I give him credit for calling me. 

When I look back at our many text conversations and think back to our discussion over a plate of French toast, I don't believe that his entire story is untrue. I think he is someone who doesn't understand how securing an apartment works, has no idea of the amount of work it takes to put together a household, and doesn't want to say "no" to a woman twice his age who wants to help. He told me he was able to buy a vehicle, which I was glad for, as that was a part of why we were raising money for him. If that's what he used the money for, then great, it will help him secure employment.

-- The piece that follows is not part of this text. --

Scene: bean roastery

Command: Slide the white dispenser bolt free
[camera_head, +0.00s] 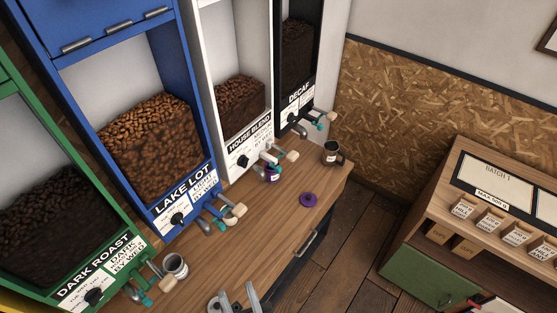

By the time he and I chatted I was over my anger and grief and had informed everyone involved of the outcome. I let him know that the fundraiser had been reported. I have no idea how much money he has withdrawn from it or how he's spent it. He thanked me for everything I did for him to help him get a car.

I was relating this entire experience to someone who works in the nonprofit world. I said that within the Mutual Aid Network, people gave to others in the hopes that their stories of need were true. It's one of the reasons why people only give $5 or $10, because if the need wasn't real then at least it was just a small amount. She said to me, "Trust is a big word."

And she's right. When we as donors give to a nonprofit, we have a base line of trust. To become a 501c3, paperwork must be filed, bylaws written and adhered to, and donor intent is the golden rule. I had taken a leap outside of the world of nonprofits and had gotten burned.

Clearly, I will no longer be fundraising directly for those in need, but giving to the organizations that exist to help them.